1) I don’t drink alcohol. This is very embarrassing to come out about. It automatically leads to an interrogation. Not drinking is viewed as something highly suspicious or odd in the UK. I’m not an alcoholic; I’m not a prude and am not in a temperance movement. I just gave it up a few years ago. I was a typical binge drinker who binged a bit too often and it made me feel trashy. I sometimes consider pretending that I still do drink but subterfuge is too much like hard work.
2) I really don’t like weddings. I avoid them like the plague. Unlike the stereotypical gay man people imagine, yards of white tulle and fancy waistcoats don’t make me wet around the eyes or anywhere else. I hate a tacky disco and making small talk with someone’s dreary uncle. I find them horribly boring and a waste of money which could be spent on a good holiday. I also find them a little embarrassing and pointless. I’m not against gay marriage though. If that’s what you want then I’m supportive of you. I just don’t want to come to your weddings. If you invite me I’ll politely decline with the line: “I’ll come to the next one”. People also ask me when I’ll marry my partner. I say that I’ll wait till I need a new toaster. My toaster is fine so far.
3) I don’t find eating fun. In fact, food bores me a little. I could throw a brick at the TV if a cookery program comes on. I’d rather watch some other more interesting chore like hovering or dusting. If I mention this me I get dubious looks. I’m not an anorexic or some weird futuristic person who would like nutrients through a pill. I just find eating a little tedious at times. It’s a chore for me. People get offended when I mention this and they resentfully recall meals they’ve cooked for me. (I did enjoy them by the way; perhaps just not as much as they would have liked me to have.)

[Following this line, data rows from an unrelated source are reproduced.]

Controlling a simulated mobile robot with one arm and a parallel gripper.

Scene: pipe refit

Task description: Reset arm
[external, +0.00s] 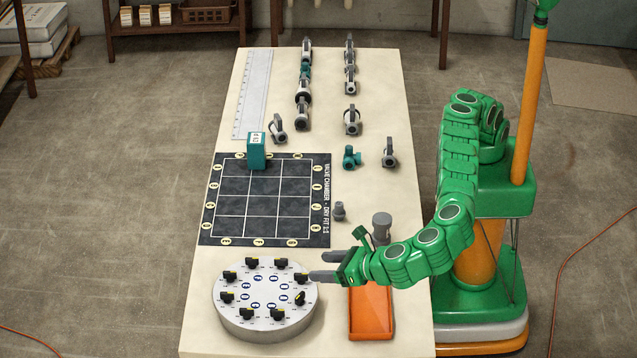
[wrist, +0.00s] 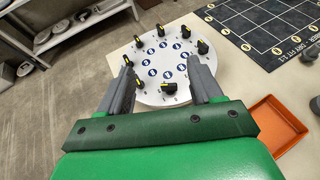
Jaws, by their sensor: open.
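My gripper (external: 335,266) is open and empty. In the external view it reaches left from my green arm and hangs near the right edge of a round grey dial plate (external: 264,328). The plate carries a ring of several black knobs with yellow marks and blue labels. In the wrist view my gripper (wrist: 165,85) has its two grey fingers spread, with the dial plate (wrist: 150,93) beyond and between them. I cannot tell how far above the plate the fingers are.
A black grid mat (external: 233,230) lies behind the plate, with a teal block (external: 257,157) on its back edge. An orange tray (external: 370,322) lies below my arm, near a grey cylinder (external: 381,224). Several valves and pipe fittings stand farther back, right of a ruler (external: 252,95).

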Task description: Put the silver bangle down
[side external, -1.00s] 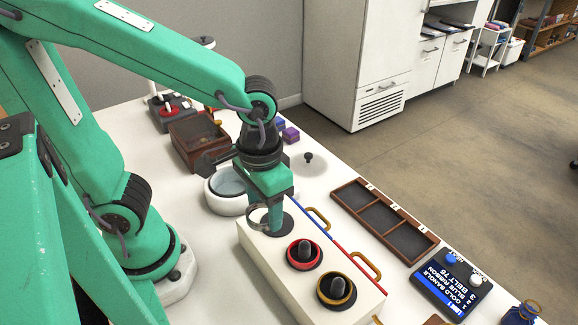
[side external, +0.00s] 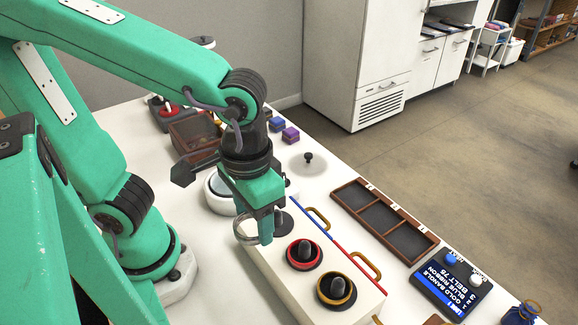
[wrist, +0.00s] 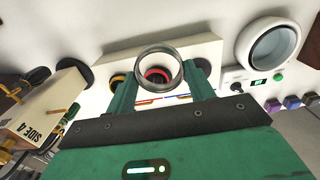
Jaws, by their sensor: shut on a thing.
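My gripper (side external: 262,232) is shut on the silver bangle (side external: 237,231), a plain metal ring that sticks out left of the fingers. In the wrist view the bangle (wrist: 139,68) shows as a ring between the two fingers (wrist: 160,88), with a red ring seen through it. The bangle is near the left edge of a white box (side external: 276,270); its height over the box is hard to tell. The box carries a bare dark peg (side external: 284,220) partly behind my gripper, a peg with a red ring (side external: 303,267) and a peg with a gold ring (side external: 337,303).
A round white device (side external: 216,203) stands behind the box, partly hidden by my gripper. A brown three-part tray (side external: 397,212) and a display (side external: 440,290) lie to the right.

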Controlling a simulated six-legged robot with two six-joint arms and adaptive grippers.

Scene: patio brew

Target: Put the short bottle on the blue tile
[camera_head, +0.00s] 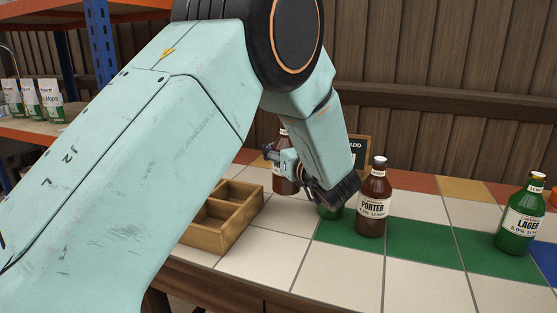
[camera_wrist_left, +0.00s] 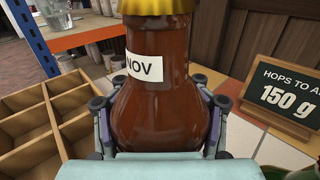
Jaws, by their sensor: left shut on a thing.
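My left gripper (camera_head: 290,165) is shut on a brown bottle (camera_head: 284,184), beside the wooden crate. In the left wrist view the gripper's fingers flank the brown bottle (camera_wrist_left: 158,105), which has a gold cap and a white label ending in "NOV". It looks upright; my arm hides part of it in the head view, so I cannot tell its full height or whether its base touches the counter. The blue tile (camera_head: 546,256) shows at the right edge of the head view, partly cut off. My right gripper is not in view.
A brown PORTER bottle (camera_head: 374,205) and a green LAGER bottle (camera_head: 520,218) stand on the counter's green tiles. The divided crate (camera_head: 221,212) is at left. A hops sign (camera_wrist_left: 287,98) stands behind. White front tiles are clear.

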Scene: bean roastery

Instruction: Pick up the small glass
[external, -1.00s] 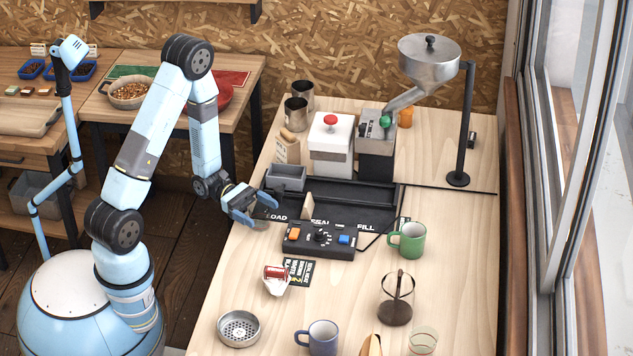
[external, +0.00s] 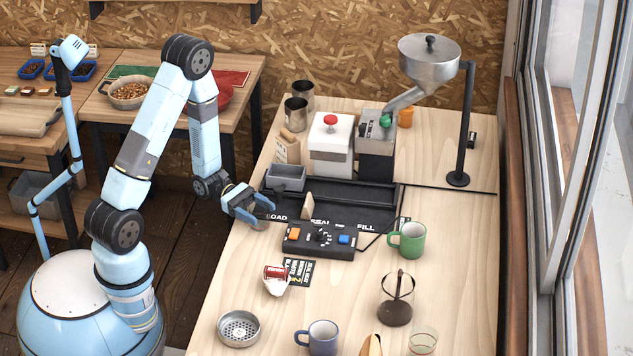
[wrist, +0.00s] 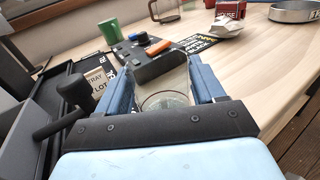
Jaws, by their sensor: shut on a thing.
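The small glass (wrist: 168,101) is clear and stands between the two blue fingers in the wrist view, with its round base showing. My gripper (wrist: 163,88) is shut on it. In the external view my gripper (external: 262,213) is low over the left edge of the wooden table, beside the black tray. The glass is mostly hidden there by the fingers. I cannot tell whether it still touches the table.
The control box (external: 320,241) with orange and blue buttons is right of my gripper. A grey bin (external: 286,178) stands behind it. A green mug (external: 408,240), a glass carafe (external: 396,300) and another glass (external: 423,342) stand farther right.

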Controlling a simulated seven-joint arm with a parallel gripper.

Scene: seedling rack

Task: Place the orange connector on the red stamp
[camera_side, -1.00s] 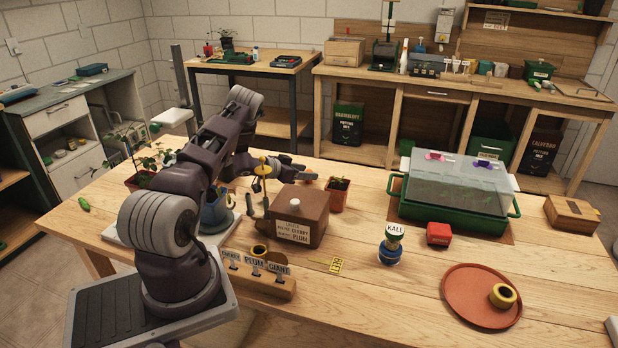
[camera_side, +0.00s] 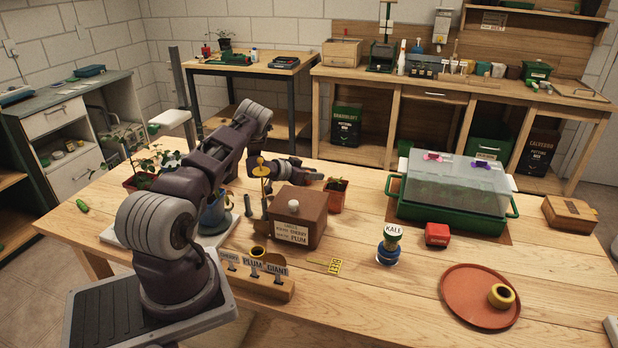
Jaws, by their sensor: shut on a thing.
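The red stamp (camera_side: 437,234) appears as a small red block on the table, in front of the green propagator and right of a labelled stamp. My gripper (camera_side: 313,176) is at the end of my arm, behind the brown box and left of the small potted seedling. It is small and partly hidden. It is shut on something that I cannot make out. I cannot pick out an orange connector anywhere. My gripper is well to the left of the red stamp and apart from it.
A brown box (camera_side: 298,222) with a white knob stands in front of my gripper. A seedling pot (camera_side: 336,197) is close on its right. An orange-red saucer (camera_side: 464,310) lies front right.

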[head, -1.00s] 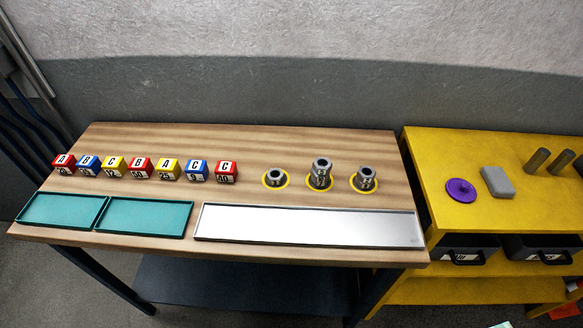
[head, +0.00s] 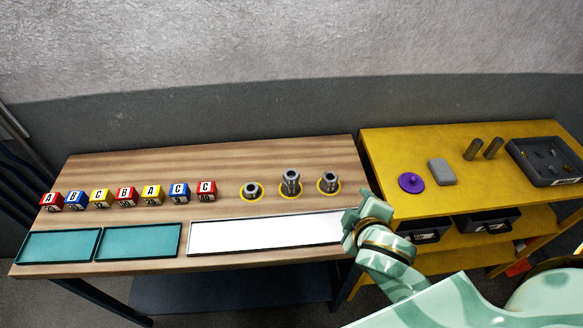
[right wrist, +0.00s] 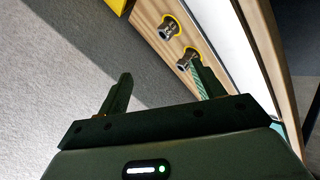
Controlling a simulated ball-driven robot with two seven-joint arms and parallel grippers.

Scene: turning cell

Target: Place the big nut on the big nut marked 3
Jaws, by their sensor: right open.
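Three groups of grey metal nuts stand on yellow rings on the wooden table: a low left one (head: 252,190), a taller middle stack (head: 290,182) and a right one (head: 328,182). Their marks are too small to read. My right gripper (head: 352,218) is at the table's right front corner, right of and nearer than the nuts. In the right wrist view it is open and empty (right wrist: 161,70); two nut groups show beyond it, one near the top (right wrist: 167,28) and one close to the right finger in the picture (right wrist: 187,60). My left gripper is out of view.
A white tray (head: 260,233) lies in front of the nuts, partly behind my right arm. Lettered blocks (head: 126,196) and teal trays (head: 138,241) are at left. The yellow bench (head: 390,160) at right holds a purple disc (head: 411,182), grey block (head: 441,171), cylinders and dark bin (head: 548,160).

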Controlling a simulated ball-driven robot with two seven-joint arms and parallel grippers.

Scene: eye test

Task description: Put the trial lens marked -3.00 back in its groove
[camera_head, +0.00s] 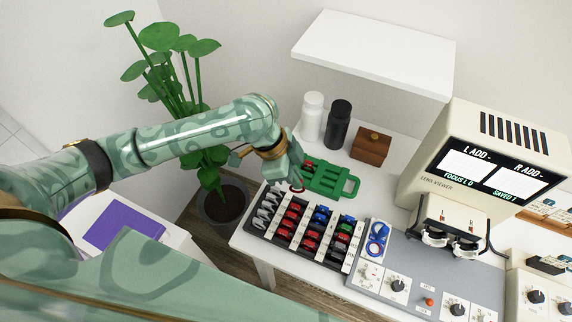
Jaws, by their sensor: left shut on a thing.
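My left gripper (295,176) reaches in from the left and is shut on a small red-rimmed trial lens (297,188). The lens is at the back edge of the black lens tray (262,232), over or near its rear left part. I cannot tell whether it touches the tray, and its marking is too small to read. The tray holds rows of red, blue, green and dark lenses in grooves with white label strips between them. Which groove is marked -3.00 cannot be read. My right gripper is not in view.
White (312,117) and black (338,124) bottles and a brown box (371,147) stand farther back. Blue rings (377,238) lie right of the tray, beside a lens viewer (470,165) and knob panel. A potted plant (222,205) stands left.

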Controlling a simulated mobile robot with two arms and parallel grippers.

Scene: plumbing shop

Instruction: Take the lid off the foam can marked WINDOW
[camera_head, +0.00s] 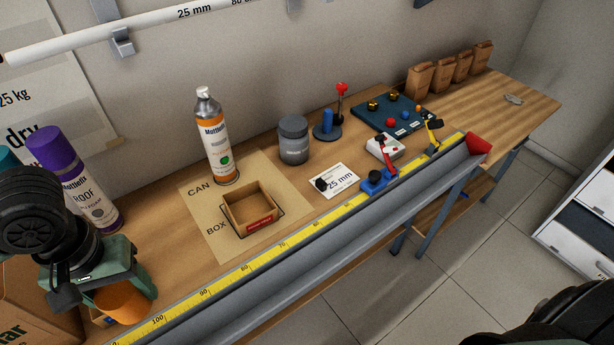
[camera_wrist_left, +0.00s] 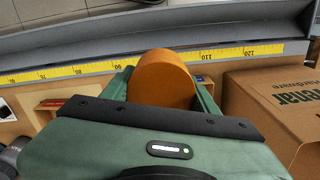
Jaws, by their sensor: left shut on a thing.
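A foam can (camera_head: 215,140) with a white and orange label marked Mottlefix stands upright on the CAN spot of a tan mat (camera_head: 264,172). Its top is bare, with a grey nozzle end showing; the word WINDOW cannot be read from here. My left gripper (camera_head: 122,301) is at the lower left of the head view, away from this can. It is shut on an orange lid (camera_head: 131,304). The lid also shows between the green fingers in the left wrist view (camera_wrist_left: 160,75).
An open small cardboard box (camera_head: 264,193) sits on the BOX spot. A purple-lidded can marked ROOF (camera_head: 90,205) stands behind my left gripper, with a teal-lidded can beside it. A large carton (camera_wrist_left: 265,105) is near the gripper. A yellow ruler (camera_head: 263,262) and grey gutter edge the bench.

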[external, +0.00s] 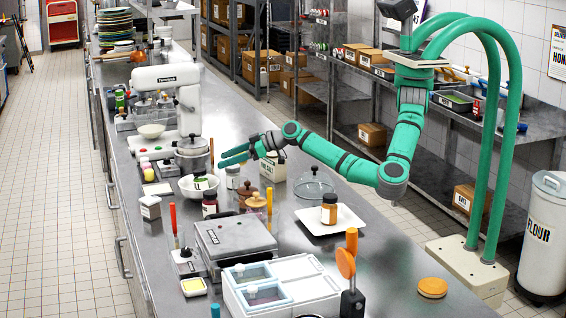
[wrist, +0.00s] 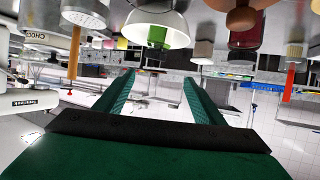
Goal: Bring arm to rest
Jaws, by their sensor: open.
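My gripper (external: 232,156) is at the end of my green arm, stretched to the left over the metal counter (external: 375,245). Its two green fingers are apart with nothing visible between them. In the wrist view my gripper (wrist: 158,85) also shows spread fingers with an empty gap. The bowl (wrist: 158,25) appears inverted in the wrist view, near the fingertips. Whether the fingers touch anything below cannot be told.
A metal pot (external: 192,157), a glass dome (external: 313,187) and several jars stand close around my gripper. A white plate (external: 350,222) holds an amber jar (external: 329,208). A stand mixer (external: 165,90) is at the left. The counter's right front is mostly clear.

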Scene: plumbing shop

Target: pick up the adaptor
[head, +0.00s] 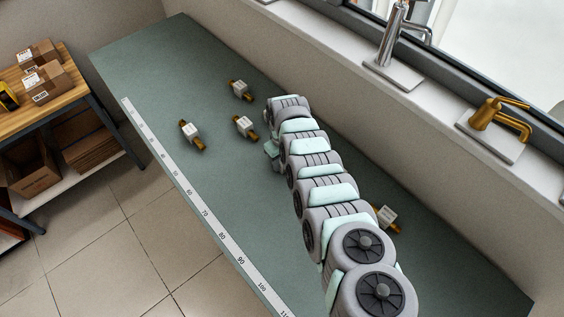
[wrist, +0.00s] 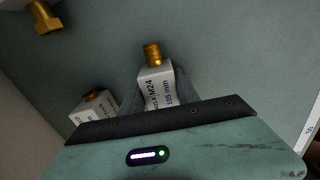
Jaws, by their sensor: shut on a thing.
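An adaptor (wrist: 155,88) with a brass threaded end and a white printed label reading M24 and 105 mm is in the middle of the wrist view. My gripper (wrist: 157,80) is shut on it, with the fingers at its sides. In the head view my gripper (head: 271,149) is low over the bench, mostly behind my arm, and the held adaptor is hidden there. A second labelled adaptor (wrist: 93,108) lies just left of the held one in the wrist view. Whether the held adaptor touches the bench is unclear.
Several like adaptors are on the green bench (head: 150,60): one at the back (head: 240,90), one near the ruler (head: 192,134), one between (head: 245,126), one right of my arm (head: 386,217). A wall and sill with taps (head: 492,118) border the right side.

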4) I rarely watch television. This is a great one to get rid of salesman trying to doorstep you into subscribing to pay television channels. They generally look really shocked, then puzzled and usually come up with the killer sales line: “Well maybe if you tried watching it more you’d like it. You need more channels.” I’ll stick to my books and Radio 4 thanks.
Admitting this one is like admitting to committing a terrible crime. I sometimes get told I don’t look like a smoker. Am I meant to be a mass of wrinkles, stained yellow and have a wicked glint in my eye? It’s worse than that though. I sometimes smoke indoors too. I know: it’s terrible. I do actually know it’s a horrible too but I’m an addict. (Disclaimer: like most smokers; I’m giving up soon)Seriously though, there are more embarrassing things than admitting you’re gay. I’m much more ashamed of some of the CDs in my drawer than I am about liking men. We’re all different and we all exist. Isn’t that what matters most? Think about it: which would you rather admit to: your Celine Dion collection, your adult romper suit or your sexuality? No contest.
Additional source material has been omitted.